With all of the major economic reports for March published, it’s clear that the U.S. economy avoided a recession in the first quarter. But it’s also true that growth turned wobbly—job growth slowed sharply last month, for instance. Does that spell trouble for April and the months ahead?
The week before us will deliver the first round of statistical clues, starting with tomorrow’s update on the ISM Manufacturing Index for April. Briefing.com reports that the consensus forecast calls for a slight retreat vs. March, but at a reading that’s still comfortably in the growth camp. The big news is scheduled for Friday: the payrolls report for April. The consensus view sees a modest improvement over March’s disappointing pace. That’s better than another decline, of course, but if private-sector job growth is now running at well under 200,000 a month, as per the forecast for April, the crowd’s capacity for digesting disappointment will remain low.

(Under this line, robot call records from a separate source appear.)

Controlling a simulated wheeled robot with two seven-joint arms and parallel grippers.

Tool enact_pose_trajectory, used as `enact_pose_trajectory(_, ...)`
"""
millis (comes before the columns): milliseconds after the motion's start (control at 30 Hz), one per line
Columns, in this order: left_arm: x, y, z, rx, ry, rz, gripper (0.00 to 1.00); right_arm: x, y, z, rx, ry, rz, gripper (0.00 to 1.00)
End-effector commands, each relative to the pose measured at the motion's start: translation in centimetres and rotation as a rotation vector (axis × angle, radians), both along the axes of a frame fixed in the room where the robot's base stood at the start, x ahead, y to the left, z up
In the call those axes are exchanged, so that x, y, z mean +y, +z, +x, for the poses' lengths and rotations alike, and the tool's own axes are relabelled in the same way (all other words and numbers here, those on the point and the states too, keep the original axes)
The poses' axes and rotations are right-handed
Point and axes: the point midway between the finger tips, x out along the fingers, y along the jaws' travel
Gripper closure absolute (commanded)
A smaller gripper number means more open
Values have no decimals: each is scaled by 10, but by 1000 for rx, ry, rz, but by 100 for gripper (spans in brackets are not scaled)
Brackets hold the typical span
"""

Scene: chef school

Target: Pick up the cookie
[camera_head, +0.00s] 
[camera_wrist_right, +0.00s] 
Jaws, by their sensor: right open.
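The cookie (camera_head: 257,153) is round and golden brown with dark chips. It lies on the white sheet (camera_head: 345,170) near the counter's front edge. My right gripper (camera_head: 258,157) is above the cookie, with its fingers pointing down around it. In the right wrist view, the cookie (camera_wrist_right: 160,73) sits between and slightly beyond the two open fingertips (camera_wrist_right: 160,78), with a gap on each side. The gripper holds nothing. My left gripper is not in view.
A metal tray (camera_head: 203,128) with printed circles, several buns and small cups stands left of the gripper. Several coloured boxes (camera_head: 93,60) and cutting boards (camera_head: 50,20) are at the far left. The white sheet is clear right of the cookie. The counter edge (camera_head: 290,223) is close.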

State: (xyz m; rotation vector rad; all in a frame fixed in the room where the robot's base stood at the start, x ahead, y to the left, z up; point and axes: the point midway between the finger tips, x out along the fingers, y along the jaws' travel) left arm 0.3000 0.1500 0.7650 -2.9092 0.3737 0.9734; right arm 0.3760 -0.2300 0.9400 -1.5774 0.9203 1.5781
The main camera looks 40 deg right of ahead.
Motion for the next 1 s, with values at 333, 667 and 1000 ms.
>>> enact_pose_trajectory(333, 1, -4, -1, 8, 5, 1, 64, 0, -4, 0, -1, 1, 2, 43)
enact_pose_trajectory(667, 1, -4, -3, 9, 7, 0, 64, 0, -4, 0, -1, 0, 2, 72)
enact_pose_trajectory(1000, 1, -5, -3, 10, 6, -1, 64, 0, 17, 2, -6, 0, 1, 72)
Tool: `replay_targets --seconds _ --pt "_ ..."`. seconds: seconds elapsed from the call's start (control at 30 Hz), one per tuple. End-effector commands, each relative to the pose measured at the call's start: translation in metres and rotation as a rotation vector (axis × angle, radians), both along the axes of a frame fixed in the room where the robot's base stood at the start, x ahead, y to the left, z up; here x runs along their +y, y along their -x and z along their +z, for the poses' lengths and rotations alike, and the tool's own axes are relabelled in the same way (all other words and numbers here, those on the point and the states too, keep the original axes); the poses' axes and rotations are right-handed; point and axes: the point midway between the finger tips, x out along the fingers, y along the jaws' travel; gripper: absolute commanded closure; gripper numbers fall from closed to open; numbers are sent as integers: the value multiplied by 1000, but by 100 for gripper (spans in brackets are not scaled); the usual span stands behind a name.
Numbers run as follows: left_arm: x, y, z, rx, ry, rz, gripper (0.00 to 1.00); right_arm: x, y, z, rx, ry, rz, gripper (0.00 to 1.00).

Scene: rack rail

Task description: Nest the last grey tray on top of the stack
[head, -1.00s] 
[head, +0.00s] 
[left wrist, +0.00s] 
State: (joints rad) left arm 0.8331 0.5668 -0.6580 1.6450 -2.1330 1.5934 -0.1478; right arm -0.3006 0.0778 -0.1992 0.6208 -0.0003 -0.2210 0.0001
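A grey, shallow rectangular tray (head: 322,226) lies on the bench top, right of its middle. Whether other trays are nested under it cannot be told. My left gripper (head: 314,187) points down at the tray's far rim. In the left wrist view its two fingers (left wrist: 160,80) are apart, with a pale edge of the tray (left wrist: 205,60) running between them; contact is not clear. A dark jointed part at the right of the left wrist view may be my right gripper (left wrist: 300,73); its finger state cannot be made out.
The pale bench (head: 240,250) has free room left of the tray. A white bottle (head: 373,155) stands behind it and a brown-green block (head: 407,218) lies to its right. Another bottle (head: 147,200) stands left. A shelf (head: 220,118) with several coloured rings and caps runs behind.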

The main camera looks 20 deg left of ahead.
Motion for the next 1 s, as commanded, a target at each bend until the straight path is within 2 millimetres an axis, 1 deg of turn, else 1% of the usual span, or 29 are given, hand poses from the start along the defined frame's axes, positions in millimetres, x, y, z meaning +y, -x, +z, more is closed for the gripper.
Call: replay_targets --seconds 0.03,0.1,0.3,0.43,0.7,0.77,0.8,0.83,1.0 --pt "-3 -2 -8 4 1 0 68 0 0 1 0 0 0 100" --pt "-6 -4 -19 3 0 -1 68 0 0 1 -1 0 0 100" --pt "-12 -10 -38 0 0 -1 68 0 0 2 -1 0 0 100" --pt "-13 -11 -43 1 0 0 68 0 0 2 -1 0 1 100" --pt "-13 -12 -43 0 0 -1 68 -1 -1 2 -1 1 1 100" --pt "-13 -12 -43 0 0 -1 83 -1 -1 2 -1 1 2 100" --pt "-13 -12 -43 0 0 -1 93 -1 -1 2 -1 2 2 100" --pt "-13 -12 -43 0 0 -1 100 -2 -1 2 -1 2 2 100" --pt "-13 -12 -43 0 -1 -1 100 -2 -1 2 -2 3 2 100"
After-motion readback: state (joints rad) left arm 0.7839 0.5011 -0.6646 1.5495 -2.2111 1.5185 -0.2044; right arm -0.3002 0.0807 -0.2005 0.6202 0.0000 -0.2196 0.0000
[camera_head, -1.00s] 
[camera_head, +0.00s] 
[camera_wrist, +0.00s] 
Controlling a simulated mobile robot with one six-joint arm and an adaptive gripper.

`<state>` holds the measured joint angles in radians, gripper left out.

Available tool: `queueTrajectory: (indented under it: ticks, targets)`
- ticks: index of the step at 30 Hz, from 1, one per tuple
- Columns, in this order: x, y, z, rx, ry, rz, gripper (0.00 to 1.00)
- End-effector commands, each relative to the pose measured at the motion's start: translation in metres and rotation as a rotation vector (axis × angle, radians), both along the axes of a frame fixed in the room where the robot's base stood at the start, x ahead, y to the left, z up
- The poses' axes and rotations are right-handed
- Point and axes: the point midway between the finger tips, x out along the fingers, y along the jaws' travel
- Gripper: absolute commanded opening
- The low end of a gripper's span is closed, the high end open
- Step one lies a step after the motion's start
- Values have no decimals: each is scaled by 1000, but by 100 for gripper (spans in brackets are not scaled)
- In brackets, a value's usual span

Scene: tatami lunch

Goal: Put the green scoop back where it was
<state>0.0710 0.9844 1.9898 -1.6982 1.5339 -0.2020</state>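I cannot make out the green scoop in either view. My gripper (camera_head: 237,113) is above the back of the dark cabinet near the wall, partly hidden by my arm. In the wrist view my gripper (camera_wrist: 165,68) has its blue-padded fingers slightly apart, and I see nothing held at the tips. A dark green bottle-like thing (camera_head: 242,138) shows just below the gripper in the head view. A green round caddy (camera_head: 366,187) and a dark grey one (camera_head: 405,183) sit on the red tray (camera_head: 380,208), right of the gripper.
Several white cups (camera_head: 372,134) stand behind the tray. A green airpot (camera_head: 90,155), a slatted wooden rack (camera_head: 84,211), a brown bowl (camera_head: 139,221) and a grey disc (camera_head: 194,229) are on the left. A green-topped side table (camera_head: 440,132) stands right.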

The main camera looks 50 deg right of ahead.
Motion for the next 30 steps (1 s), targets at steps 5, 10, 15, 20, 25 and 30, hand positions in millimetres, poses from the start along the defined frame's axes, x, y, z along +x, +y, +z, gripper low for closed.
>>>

Why is economic growth running at a slower pace these days? The warm winter theory remains a popular explanation. “Companies that did not fire as many workers as usual do not have to hire as many workers as we go into the spring season,” BNP Paribas economist Yelena Shulyatyeva tells Marketwatch. “A good example is in construction. Builders did not have to stop working because of the record warm weather.”